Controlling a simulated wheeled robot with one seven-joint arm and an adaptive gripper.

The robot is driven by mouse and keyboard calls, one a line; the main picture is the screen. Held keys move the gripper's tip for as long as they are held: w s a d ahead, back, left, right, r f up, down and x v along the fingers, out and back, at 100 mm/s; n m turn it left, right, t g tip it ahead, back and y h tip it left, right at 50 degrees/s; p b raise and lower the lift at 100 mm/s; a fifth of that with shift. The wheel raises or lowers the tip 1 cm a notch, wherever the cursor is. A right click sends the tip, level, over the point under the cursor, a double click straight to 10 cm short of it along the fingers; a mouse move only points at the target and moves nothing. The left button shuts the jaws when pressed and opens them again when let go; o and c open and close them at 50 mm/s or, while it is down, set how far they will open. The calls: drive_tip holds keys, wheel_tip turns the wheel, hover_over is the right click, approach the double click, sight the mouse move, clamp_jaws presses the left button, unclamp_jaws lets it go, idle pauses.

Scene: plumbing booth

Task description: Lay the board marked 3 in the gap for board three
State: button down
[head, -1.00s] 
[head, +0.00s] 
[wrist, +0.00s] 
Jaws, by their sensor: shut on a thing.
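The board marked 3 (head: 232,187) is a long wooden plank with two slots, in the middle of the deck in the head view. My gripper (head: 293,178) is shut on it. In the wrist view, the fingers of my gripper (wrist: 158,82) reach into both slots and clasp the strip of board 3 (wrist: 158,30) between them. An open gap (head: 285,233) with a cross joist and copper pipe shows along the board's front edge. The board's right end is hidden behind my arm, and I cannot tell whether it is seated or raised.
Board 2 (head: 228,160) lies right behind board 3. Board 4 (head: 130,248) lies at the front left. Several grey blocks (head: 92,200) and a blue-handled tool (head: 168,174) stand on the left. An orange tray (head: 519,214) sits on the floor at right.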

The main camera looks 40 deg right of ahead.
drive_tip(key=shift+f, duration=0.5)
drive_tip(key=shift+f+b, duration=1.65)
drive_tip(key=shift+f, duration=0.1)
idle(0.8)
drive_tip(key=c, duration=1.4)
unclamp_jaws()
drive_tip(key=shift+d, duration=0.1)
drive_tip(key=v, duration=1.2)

__________________________________________________

» WRITTEN PROBLEM
Extract, word for word, each line of the listing above.

» RIGHT ANSWER
Controlling a simulated wheeled robot with one seven-joint arm and an adaptive gripper.

The robot is driven by mouse and keyboard calls, one a line; the main picture is the screen. Held keys move the gripper's tip for as long as they are held: w s a d ahead, back, left, right, r f up, down and x v along the fingers, out and back, at 100 mm/s; n m turn it left, right, t g tip it ahead, back and y h tip it left, right at 50 degrees/s; p b raise and lower the lift at 100 mm/s; a fifth of that with shift. The wheel raises or lowers the tip 1 cm a notch, wherever the cursor is. A right click sends the tip, level, over the point under the cursor, a double click straight to 10 cm short of it along the fingers; a mouse move only points at the target and moves nothing. The left button shuts the jaws when pressed and opens them again when let go; o and c open and close them at 50 mm/s or, while it is down, set how far they will open. The calls: drive_tip holds keys, wheel_tip turns the wheel, hover_over is the right click, approach the double click, sight the mouse move, clamp_jaws presses the left button, unclamp_jaws lets it go, idle pauses.

Scene: plumbing booth

Task description: Lay the board marked 3 in the gap for board three
State: button down
[head, -1.00s] 
[head, +0.00s] 
[wrist, +0.00s] 
Jaws, by their sensor: shut on a thing.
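The board marked 3 (head: 232,187) is a long wooden plank with two slots, in the middle of the deck in the head view. My gripper (head: 293,178) is shut on it. In the wrist view, the fingers of my gripper (wrist: 158,82) reach into both slots and clasp the strip of board 3 (wrist: 158,30) between them. An open gap (head: 285,233) with a cross joist and copper pipe shows along the board's front edge. The board's right end is hidden behind my arm, and I cannot tell whether it is seated or raised.
Board 2 (head: 228,160) lies right behind board 3. Board 4 (head: 130,248) lies at the front left. Several grey blocks (head: 92,200) and a blue-handled tool (head: 168,174) stand on the left. An orange tray (head: 519,214) sits on the floor at right.

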The main camera looks 40 deg right of ahead.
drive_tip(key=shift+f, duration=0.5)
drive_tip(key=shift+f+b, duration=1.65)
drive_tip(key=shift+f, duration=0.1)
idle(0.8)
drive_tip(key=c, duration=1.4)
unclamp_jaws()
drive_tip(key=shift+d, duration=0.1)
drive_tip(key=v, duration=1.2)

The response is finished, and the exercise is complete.